Wednesday, August 29, 2012

Going Home Part 1

I was 18 years old when I left home.  It was a school thing.  I don't remember being scared.  Excitement overrode fear for this new adventure in life.  However, leaving my family left my emotions raw and I bawled for days beforehand at almost any quasi-related trigger and for half the plane ride to Winnipeg.  I didn't leave to marry but it happened anyways.  I fell in love with someone who was not an Ontarian.  We have lived mostly in Manitoba ever since.

Truth is, I still have strong ties to my home town.  I love family and friends who still live there.  I feel like I'm in paradise with my feet buried in the sand of my "growing up" beach at Long Point; (every beach I visit is always ranked according to Long Point...just ask anyone in my family!)  when surrounded at all turns by lush vegetation and tall, broad trees that turn many brilliant colours in Autumn.

Although we as family work to see each other, it has been FOUR years since I've last visited home.  Apart from me, the rest of my family lived there, in Port Rowan even four years ago. Now, as if blown by spring winds, we are spread apart like dandelion seeds.  We meet different places now.

As our seeds root deeper into our new-for-some soil, it is proving harder and harder to get home.

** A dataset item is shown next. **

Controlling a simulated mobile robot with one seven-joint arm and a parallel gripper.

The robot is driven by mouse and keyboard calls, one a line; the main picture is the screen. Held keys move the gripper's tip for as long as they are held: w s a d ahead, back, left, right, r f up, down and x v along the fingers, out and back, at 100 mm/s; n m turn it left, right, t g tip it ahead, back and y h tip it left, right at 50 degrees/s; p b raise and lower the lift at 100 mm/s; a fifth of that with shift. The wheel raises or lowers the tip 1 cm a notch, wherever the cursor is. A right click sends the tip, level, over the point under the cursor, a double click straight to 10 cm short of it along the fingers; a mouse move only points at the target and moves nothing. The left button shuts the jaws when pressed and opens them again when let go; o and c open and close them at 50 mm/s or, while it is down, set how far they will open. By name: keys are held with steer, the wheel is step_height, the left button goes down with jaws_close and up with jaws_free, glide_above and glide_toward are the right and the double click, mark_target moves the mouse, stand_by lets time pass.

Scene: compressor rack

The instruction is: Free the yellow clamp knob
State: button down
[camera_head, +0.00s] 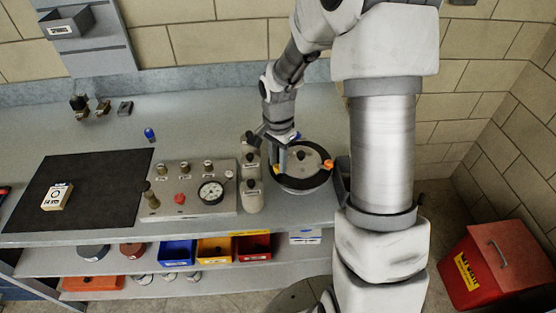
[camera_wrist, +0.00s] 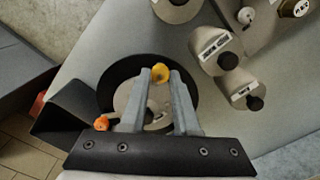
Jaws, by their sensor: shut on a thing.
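The yellow clamp knob (camera_wrist: 160,73) sits at the rim of a round dark vessel with a grey lid (camera_head: 305,160), on the vessel's left side in the head view. My gripper (camera_wrist: 160,76) is shut on the yellow knob, with one finger on each side of it. In the head view my gripper (camera_head: 281,160) reaches down to the vessel's left edge and hides most of the knob. An orange knob (camera_head: 329,163) is on the right side of the rim; it also shows in the wrist view (camera_wrist: 101,123). The clamp's lower parts are hidden.
Several grey canisters (camera_head: 252,196) stand close to the left of the vessel. A gauge panel (camera_head: 190,190) and a black mat (camera_head: 85,188) lie farther left. A blue item (camera_head: 150,134) stands on the bench behind the panel. A red bin (camera_head: 498,265) is on the floor at right.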

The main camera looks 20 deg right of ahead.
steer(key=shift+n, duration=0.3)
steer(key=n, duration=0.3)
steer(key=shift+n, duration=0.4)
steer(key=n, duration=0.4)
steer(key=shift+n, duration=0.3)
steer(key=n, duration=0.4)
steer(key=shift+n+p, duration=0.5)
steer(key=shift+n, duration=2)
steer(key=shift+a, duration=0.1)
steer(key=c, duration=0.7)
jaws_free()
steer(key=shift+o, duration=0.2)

Money, time, commitments, the work of finding the right time, all grow alongside and somehow, when permitted, lengthen the distance.  As we struggled to decide which option might work for our family this summer, the thoughts that clarified the decision were persuasive.
My oldest niece was going off to college!
And...I hadn't been home for four years!

There, hidden far from sight, was family:  worth the money, time and commitment.

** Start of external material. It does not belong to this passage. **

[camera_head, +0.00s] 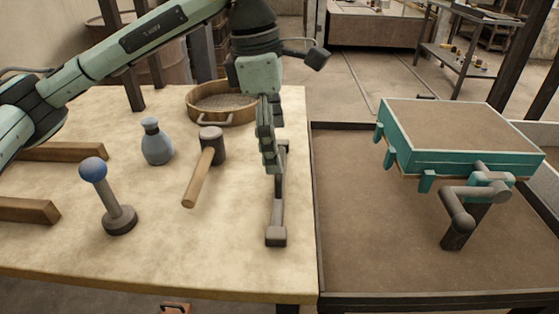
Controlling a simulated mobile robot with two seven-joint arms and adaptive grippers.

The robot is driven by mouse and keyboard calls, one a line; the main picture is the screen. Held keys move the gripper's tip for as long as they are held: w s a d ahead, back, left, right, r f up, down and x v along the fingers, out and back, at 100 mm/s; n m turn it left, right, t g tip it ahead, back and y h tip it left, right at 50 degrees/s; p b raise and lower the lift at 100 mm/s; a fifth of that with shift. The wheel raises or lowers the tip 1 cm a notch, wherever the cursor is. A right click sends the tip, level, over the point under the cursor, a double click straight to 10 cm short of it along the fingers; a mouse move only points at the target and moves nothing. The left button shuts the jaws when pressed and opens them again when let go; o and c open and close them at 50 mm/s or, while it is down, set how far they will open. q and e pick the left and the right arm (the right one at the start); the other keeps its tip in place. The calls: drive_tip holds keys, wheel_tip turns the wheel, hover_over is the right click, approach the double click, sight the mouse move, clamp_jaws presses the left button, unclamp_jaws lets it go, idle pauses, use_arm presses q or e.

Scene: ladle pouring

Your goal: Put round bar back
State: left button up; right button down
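A dark grey bar (278,208) runs front to back near the right edge of the wooden table, with a block at its near end. My left gripper (270,168) points down at the bar's far part, which it partly hides. I see its fingers edge-on, so I cannot tell whether they are open or shut, or whether they touch the bar. A grey rod (110,196) with a blue ball on top stands upright on a round base at the left. I cannot tell which of these is the round bar. My right gripper is not in view.
A wooden mallet (199,176), a blue-grey bottle (156,144) and a round sieve (222,103) stand or lie on the table. Wooden beams (62,152) lie at left. A teal sand-filled mould box (462,127) stands over a brown tray (370,260) at right. The table's front middle is clear.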

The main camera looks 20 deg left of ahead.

I had a lot of people ask me what I wanted to do on our trip.   My family is good for hanging out, almost to a fault.  And that's what I wanted to do.  To visit the hours away, look through old photos, to see the cousins together, to walk along the beach, to taste the sweetness of fresh cucumbers in vinegar dressing, to walk the streets and see our school yard and to remember the feeling of air that hugs your skin so tight.  To be so familiar with a place that stories leak out of every step and glance.  To be re-immersed in niece and nephew world, what ice cream they like, what music they play and listen to, school stories and hobbies and hair braiding.  To bring along a book that I knew wouldn't likely make it out of the suitcase - it was no competition to the stories being played out in real.  I also wanted to see our house from growing up.








This was the unspoken long answer for when I said I was excited to hang out with family.